Sekjen PPP Romahurmuzy mengatakan, Rhoma memang populer. Tapi bukan berarti dia bisa diterima oleh massa pemilih, dan memiliki nilai tinggi untuk pemilu presiden. “Rhoma kan baru teruji popularitasnya, kapabelnya belum,” ujarnya. Dia mengibaratkan, peminat Rhoma hanya di musik dangdut. Tapi tidak di kafe yang membawakan lagu jazz.
Bila keempat partai itu menolak Rhoma, jalan si Bang Haji menuju RI 1 jelas tidak mudah. Direktur Eksekutif Lembaga Survei Indonesia, Dodi Ambardi, mengatakan kalau Rhoma tidak punya posisi di partai dia, akan kesulitan untuk mencalonkan diri, alias tak punya kendaraan. Apalagi, “Menyanyi itu berbeda dengan pengambilan kebijakan,” ujar Dodi.
Dukungan parpol sangatlah penting. Peneliti senior Lingkaran Survei Indonesia Toto Izzul Fatah mengatakan menurut peraturan seorang Capres harus didukung oleh partai dengan perolehan suara 25 persen di DPR, atau 20 persen suara secara nasional.
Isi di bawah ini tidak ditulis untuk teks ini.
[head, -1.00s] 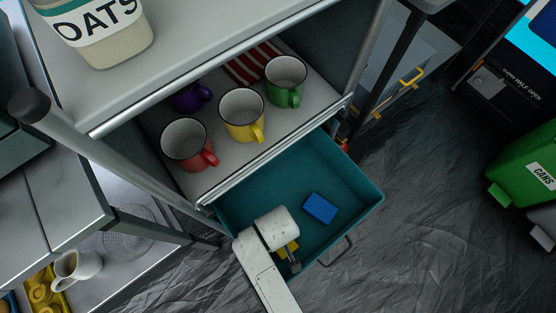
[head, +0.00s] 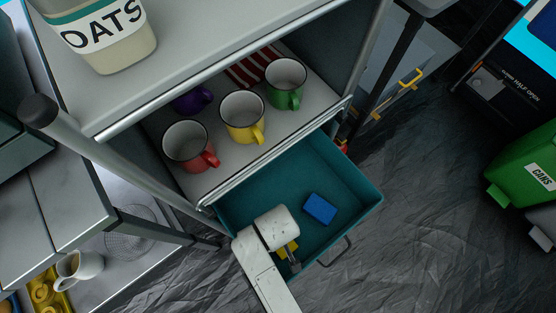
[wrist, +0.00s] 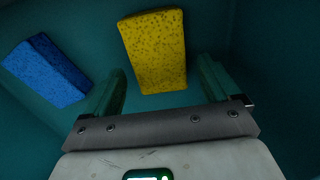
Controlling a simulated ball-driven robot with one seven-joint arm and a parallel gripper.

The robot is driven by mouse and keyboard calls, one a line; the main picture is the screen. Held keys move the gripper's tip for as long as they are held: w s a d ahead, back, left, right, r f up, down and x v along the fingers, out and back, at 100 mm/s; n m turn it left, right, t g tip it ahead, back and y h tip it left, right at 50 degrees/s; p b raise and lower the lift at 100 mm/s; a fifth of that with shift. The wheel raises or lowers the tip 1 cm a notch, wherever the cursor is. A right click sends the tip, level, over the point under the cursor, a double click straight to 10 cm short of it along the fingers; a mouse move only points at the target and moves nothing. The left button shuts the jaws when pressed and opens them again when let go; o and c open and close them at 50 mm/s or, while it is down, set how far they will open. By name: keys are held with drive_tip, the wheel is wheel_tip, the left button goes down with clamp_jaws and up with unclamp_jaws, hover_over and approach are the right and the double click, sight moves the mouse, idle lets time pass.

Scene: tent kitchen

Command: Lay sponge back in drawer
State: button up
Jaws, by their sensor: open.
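The drawer (head: 348,178) is teal and pulled out below the shelf of mugs. A yellow sponge (wrist: 154,50) lies on the drawer floor, and a small part of it shows in the head view (head: 291,246) beside my arm. A blue sponge (head: 320,208) lies in the drawer to the right of my arm; in the wrist view (wrist: 46,70) it is to the left of the yellow one. My gripper (wrist: 158,82) is open inside the drawer, its fingers on either side of the yellow sponge's near end, with visible gaps. My arm hides part of the drawer in the head view.
Red (head: 187,146), yellow (head: 242,117), green (head: 286,83) and purple (head: 193,99) mugs stand on the shelf above the drawer. An oats jar (head: 108,35) stands on top. A green cans bin (head: 524,163) is at the right. The floor right of the drawer is clear.

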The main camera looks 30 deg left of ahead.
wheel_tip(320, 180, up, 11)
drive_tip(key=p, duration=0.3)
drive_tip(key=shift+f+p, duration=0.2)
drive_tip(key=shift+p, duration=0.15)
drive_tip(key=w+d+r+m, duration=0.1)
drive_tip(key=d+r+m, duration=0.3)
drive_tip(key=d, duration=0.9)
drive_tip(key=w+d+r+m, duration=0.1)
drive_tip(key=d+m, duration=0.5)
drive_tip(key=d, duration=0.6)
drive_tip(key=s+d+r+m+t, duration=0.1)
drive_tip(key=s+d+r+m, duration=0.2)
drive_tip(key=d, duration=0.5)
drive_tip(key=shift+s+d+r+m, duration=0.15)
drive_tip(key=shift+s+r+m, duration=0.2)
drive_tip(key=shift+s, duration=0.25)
Jadi, hanya PDIP dan Golkar saja yang bisa. Sementara PKB yang digadang-gadang akan memajukan Rhoma, belum tentu lolos parlementary threshold.
KontroversialDi tengah belum pastinya dukungan partai politik, popularitas Rhoma juga diwarnai banyak kontroversi. Pada 2003, lewat Persatuan Artis Musik Melayu Indonesia yang dipimpinnya, Rhoma mengecam secara keras “Goyang Ngebor” dari penyanyi dangdut Inul Daratista.
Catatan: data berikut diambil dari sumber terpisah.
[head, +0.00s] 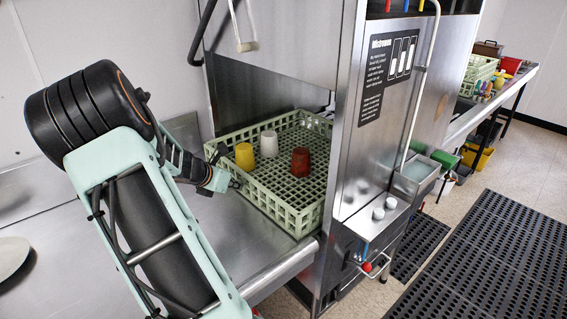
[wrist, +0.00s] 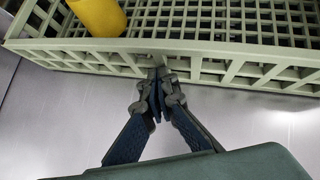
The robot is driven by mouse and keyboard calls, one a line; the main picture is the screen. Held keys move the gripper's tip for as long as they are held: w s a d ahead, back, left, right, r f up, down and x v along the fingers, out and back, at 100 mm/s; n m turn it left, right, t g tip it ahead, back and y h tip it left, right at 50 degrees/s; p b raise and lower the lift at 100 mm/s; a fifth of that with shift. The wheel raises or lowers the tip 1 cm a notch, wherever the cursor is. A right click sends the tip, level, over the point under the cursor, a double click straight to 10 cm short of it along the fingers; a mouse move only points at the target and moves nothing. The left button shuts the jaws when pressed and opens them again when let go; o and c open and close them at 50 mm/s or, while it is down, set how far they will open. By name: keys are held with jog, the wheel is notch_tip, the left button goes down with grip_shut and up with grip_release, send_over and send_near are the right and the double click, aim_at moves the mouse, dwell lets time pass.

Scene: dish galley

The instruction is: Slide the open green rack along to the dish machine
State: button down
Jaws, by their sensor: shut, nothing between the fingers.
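The open green rack (head: 300,221) stands at the mouth of the dish machine (head: 341,150), with part of it inside and its near corner out over the steel table. It holds a yellow cup (head: 245,157), a white cup (head: 269,143) and a red-brown cup (head: 300,162). My gripper (head: 231,184) is at the rack's near left side. In the wrist view my gripper (wrist: 157,85) is shut with nothing between the fingers, and its tips are at the rack's side wall (wrist: 215,50). The yellow cup (wrist: 98,14) shows above. Whether the tips press on the wall is hard to tell.
The steel table (head: 205,233) is clear between my arm and the rack, with a pale plate (head: 12,255) at far left. The far table (head: 490,100) holds another green rack (head: 479,70) and a red tub (head: 510,65). Black mats (head: 490,240) lie on the floor.

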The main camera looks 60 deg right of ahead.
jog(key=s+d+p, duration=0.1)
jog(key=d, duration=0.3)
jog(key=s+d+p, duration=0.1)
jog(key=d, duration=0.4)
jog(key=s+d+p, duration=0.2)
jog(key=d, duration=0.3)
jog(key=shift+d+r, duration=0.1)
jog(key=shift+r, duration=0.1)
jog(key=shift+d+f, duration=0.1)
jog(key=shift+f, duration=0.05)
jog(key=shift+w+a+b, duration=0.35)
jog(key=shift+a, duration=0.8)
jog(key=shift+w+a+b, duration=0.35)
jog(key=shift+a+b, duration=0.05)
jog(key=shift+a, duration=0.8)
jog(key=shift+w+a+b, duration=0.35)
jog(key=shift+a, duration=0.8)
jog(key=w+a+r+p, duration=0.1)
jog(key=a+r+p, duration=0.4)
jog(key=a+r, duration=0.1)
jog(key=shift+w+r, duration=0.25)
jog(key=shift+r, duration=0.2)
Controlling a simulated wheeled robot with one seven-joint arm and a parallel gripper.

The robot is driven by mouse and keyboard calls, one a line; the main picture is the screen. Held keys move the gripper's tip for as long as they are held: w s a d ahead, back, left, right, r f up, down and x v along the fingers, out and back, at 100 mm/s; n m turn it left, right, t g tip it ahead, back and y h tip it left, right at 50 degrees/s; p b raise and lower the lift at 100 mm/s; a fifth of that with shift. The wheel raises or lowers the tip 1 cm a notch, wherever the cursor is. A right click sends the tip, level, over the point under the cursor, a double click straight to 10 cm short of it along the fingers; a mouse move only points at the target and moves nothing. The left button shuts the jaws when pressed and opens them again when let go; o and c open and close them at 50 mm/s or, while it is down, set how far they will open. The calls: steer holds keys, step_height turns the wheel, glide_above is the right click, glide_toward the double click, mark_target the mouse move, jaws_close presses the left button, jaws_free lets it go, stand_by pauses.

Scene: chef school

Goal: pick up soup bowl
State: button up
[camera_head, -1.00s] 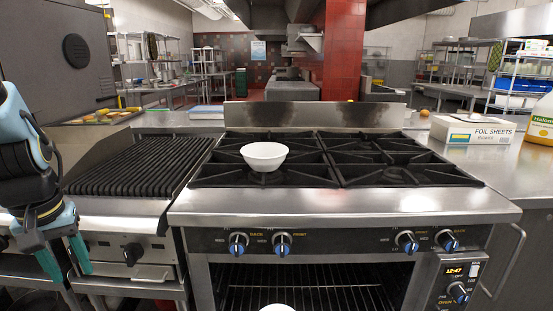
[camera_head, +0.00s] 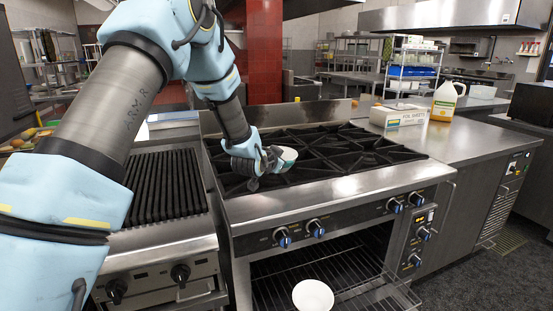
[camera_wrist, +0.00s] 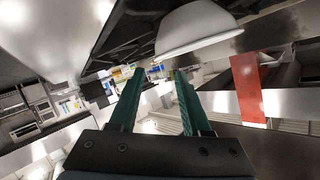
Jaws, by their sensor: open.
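A white bowl (camera_head: 287,154) is on the black stove grates (camera_head: 335,148), partly hidden behind my gripper. In the wrist view the white bowl (camera_wrist: 195,28) looms large at the top, just beyond the right finger and not between the fingers. My gripper (camera_wrist: 158,76) has its two green fingers apart with nothing between them. In the head view my gripper (camera_head: 268,163) is over the left part of the stove, close beside the bowl; I cannot tell if they touch.
A ridged grill (camera_head: 160,190) is left of the stove. A foil sheets box (camera_head: 398,116) and a yellow-labelled jug (camera_head: 444,103) stand on the steel counter to the right. The stove's front ledge (camera_head: 330,195) is clear.

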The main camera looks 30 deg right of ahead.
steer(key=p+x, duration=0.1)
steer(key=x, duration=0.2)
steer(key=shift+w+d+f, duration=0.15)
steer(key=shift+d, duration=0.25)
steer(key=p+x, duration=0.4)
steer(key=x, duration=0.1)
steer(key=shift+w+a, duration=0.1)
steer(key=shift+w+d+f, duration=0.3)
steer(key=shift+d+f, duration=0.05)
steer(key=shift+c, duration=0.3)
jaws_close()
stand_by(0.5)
Pada saat itu, publik banyak yang jatuh simpati pada Inul. Penggemar dangdut pun terbelah. Ada yang pro tapi tak sedikit juga yang kontra dengan Rhoma Irama.
Saat hangat-hangatnya Rhoma vs Inul itu, publik kembali dikejutkan saat Rhoma bermalam --dari jam 23.00 – 04.00 WIB-- di apartemen pemain sinetron Angel Lelga. Peristiwa itu terekam kamera infotaimen. Saat ditanyai, Rhoma berdalih tengah memberi nasehat agama pada Angel. Belakangan dia mengaku telah menikah siri dengan Angel. Namun Angel diceraikan pada hari yang sama saat dia menikah.
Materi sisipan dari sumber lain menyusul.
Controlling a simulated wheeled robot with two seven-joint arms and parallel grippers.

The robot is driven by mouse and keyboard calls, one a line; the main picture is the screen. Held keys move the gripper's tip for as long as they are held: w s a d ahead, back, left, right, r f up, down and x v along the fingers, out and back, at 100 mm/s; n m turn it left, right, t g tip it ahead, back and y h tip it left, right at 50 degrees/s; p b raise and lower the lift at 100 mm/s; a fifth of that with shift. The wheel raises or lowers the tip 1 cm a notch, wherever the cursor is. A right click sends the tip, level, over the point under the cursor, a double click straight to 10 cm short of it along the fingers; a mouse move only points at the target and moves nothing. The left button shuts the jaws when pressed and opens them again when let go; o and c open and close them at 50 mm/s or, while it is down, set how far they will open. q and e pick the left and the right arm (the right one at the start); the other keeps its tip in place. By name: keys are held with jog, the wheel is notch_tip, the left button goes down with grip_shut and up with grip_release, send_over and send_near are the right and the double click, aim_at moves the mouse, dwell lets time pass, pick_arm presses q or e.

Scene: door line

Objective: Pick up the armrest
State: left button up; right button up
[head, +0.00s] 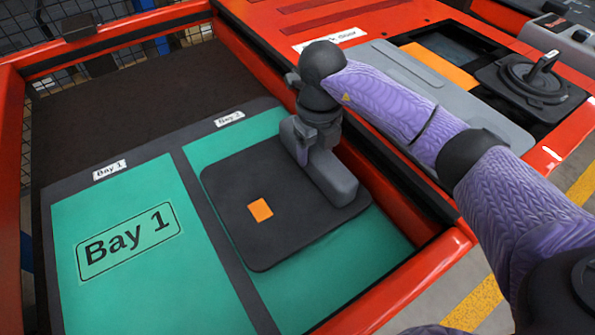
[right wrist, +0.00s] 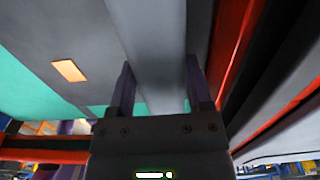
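The armrest (head: 333,178) is a long grey block with rounded edges. It lies along the right side of a dark square panel (head: 240,215) in the right-hand green bay. My right gripper (head: 303,150) is down at the armrest's far part, pointing downward. In the right wrist view the armrest (right wrist: 152,45) runs between the two purple fingers of the right gripper (right wrist: 158,85), which stand apart on either side of it. A sliver of green shows beside the right finger; firm contact is not visible. My left gripper is out of view.
An orange square (head: 260,210) marks the dark panel. The green Bay 1 area (head: 150,285) is empty. A red frame rail (head: 400,175) runs close on the right.

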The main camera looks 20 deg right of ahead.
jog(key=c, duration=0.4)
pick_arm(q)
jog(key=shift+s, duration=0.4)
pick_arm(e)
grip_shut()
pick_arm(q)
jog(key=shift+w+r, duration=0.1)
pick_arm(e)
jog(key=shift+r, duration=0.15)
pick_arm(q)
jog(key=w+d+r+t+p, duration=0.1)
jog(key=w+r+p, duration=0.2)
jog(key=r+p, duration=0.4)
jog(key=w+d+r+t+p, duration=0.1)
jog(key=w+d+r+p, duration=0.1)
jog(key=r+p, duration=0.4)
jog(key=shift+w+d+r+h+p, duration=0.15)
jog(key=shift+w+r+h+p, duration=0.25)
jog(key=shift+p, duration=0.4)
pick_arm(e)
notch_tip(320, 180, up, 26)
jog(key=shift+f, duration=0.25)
Publik mencatat itu pernikahan ketiga dari Bang Rhoma. Pertama dengan Veronica (1972-1985) dan Ricca Rahim (1984-sekarang). Rhoma pun dikabarkan pernah menikahi Marwah Ali yang sudah diceraikan tahun 1993. Menurut Dodi Ambardi, soal poligami Rhoma akan mengurangi tingkat elektabilitasnya.
Kontroversi Rhoma terakhir adalah ceramah SARA saat Pemilu Kepala Daerah DKI digelar. Saat itu dia menghimbau agar umat Islam memilih pasangan Fauzi Bowo. Pasalnya pasangan Jokowi-Ahok dinilai tidak Islami. Namun, usaha itu tak bisa membendung keunggulan Jokowi-Ahok.
Jalan Rhoma menuju RI-1 memang masih berliku. Tapi dia sendiri memilih bersikap seperti sepotong kata dari lagunya yang pernah populer: santai. “Kondisi saya nothing to lose. Kalau jadi Innalillahi, tidak jadi ya Alhamdulillah,” ujarnya.
Memang jalan ke Istana kali ini lebih ruwet. Tak heran jika Rhoma butuh banyak doa. Seperti dimintanya dari para anak yatim, di Kemanggisan, saat hujan turun itu.